Bhargava Srivari, who has won the Licentiateship of the Royal Photographic Society, talks about his avocation

If there is one thing Bhargava Srivari is thankful for, it is his family’s holiday tradition. Every year, the Srivari family goes to jungle resorts and in this way, Bhargava fostered his penchant for wildlife. He has had his pictures published in Save Us and other wildlife magazines He has just added to his growing list of achievements the Licentiateship of the Royal Photographic Society. The Royal Photography Society was formed in 1853 to promote the art and science of photography, and the licentiateship is the first of the Society’s many levels of distinction. It is awarded either for competence in practical photography or for passing an examination recognised by the Society. “I submitted 15 pictures that are a part of my portfolio,” says Bhargava. “The pictures should depict behaviour, an aspect or the habitat with regard to an animal. There are other categories, too.” Bhargava is the only Indian out of the 200-odd applicants to have won the licentiateship this year.

When he isn’t shooting pictures, Bhargava works as a software engineer. Does he ever want his avocation to become his vocation? “Not right now, there is still time for that,” he says. Just three months into his job, Bhargava feels blessed to have a workplace that lets him take off for a quick break into the jungles every so often.
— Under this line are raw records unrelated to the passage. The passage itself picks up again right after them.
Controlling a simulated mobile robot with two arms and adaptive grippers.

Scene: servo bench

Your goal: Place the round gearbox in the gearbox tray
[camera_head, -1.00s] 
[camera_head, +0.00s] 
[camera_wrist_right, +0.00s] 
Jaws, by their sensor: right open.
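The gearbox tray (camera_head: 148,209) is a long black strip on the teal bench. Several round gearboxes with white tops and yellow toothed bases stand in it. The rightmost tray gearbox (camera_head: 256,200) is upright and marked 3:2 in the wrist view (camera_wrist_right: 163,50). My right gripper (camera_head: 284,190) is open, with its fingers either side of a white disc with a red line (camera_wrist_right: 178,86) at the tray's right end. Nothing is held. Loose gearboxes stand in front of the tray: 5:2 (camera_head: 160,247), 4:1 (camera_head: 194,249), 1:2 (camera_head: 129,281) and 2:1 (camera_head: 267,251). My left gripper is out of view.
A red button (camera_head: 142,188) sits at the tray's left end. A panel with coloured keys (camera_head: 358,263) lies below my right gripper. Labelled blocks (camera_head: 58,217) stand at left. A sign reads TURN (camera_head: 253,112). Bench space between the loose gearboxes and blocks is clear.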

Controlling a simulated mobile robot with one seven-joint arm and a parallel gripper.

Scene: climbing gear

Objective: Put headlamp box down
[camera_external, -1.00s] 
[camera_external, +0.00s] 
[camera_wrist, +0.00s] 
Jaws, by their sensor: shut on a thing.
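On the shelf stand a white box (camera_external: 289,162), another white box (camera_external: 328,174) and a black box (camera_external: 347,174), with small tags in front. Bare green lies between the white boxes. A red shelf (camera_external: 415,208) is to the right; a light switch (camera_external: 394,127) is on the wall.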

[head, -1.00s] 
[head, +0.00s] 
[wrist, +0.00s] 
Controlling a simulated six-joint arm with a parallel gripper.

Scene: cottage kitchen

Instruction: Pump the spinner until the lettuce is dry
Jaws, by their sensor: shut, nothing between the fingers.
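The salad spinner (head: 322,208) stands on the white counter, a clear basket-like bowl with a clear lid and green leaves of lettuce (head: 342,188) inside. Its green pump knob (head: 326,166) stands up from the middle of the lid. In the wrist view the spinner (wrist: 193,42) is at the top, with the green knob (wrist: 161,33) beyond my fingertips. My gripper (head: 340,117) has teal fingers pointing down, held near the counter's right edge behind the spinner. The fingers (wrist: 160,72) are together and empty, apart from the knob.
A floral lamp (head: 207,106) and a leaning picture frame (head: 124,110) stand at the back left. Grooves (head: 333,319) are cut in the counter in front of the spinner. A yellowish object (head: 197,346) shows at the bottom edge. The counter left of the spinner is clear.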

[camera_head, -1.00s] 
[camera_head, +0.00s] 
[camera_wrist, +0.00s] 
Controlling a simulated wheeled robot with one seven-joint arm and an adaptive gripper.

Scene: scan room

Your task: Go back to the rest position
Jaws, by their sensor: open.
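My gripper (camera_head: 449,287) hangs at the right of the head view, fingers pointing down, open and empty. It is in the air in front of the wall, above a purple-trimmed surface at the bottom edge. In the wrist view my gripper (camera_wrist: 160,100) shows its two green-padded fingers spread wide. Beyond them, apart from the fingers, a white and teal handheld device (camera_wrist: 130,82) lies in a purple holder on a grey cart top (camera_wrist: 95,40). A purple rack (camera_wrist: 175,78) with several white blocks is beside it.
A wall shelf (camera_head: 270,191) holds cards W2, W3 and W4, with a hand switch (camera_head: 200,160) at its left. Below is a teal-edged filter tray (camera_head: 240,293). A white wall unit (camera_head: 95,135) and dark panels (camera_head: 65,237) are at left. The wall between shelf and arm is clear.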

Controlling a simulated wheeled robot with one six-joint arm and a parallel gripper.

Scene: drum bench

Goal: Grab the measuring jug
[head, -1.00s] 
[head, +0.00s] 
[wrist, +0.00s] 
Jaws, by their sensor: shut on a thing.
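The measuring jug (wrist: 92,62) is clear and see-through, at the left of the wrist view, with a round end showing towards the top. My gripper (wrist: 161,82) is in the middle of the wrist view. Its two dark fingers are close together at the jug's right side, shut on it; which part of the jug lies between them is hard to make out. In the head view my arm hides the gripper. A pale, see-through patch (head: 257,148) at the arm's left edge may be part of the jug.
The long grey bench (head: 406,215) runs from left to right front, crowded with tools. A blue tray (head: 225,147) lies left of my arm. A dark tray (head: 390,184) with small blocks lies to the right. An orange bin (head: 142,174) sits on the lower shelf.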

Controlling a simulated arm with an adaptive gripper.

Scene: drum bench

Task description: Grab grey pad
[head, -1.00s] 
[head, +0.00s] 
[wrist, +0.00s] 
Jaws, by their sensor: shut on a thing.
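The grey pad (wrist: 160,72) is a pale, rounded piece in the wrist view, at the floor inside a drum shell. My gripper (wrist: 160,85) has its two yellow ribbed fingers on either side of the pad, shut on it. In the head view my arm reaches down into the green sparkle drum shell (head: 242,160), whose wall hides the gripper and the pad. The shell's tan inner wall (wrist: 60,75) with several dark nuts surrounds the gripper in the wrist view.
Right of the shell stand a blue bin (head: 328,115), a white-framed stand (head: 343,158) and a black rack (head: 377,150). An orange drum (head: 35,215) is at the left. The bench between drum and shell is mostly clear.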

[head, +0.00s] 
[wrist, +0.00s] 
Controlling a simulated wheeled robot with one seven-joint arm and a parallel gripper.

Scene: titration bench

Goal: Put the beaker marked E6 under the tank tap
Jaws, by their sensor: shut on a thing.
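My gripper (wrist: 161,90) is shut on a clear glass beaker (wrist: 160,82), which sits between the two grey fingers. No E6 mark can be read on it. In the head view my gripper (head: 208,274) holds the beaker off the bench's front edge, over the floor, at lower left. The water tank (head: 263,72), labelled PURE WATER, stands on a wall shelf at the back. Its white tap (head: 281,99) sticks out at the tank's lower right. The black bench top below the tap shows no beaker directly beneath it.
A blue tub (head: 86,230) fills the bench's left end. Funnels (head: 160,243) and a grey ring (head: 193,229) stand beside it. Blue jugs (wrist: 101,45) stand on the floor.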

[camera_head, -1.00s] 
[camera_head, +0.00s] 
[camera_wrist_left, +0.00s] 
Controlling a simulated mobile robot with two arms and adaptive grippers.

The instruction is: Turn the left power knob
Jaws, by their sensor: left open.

For this 21-year-old, it began with observing animals as a hobby. “I eventually realised that I should start taking pictures,” says Bhargava. He started out with an entry-level DSLR and worked on his skill before firing the big guns. “It’s always good to learn a few basics before you upgrade to a better body and lens system,” he feels. He has met Sudhir Shivaram, Praveen Siddhanavar and other wildlife photographers on his jungle trips. Bhargava is dedicated to documenting animals and their behaviour through his pictures and has visited almost all the wildlife sanctuaries in the country. “I saw my first tiger in Ranthambore. It was really exciting. After I saw my first tiger, there was no turning back,” says Bhargava, who spotted more than 40 tigers last year. “Every time you spot a tiger, it’s like your first time.” He is wary of elephants. “You never know what ticks an elephant off and the trumpeting is unbearable and quite scary,” he says. Wildlife photography is tough, claims Bhargava. Along with the right equipment, you have to go with an eye for detail. “You have to figure out how to track your subject and you should do your homework on animal behaviour,” he says.

Bhargava believes that photographers have helped the cause of wildlife conservation. “A photograph is also a way to tag animals non-intrusively. No tiger has the same spots, it’s a good way to keep track,” he says. He wishes the opportunities to work in the jungles would go to those who are eager for them. “It is unfortunate that you write a meaningless exam to get these jobs,” he laments.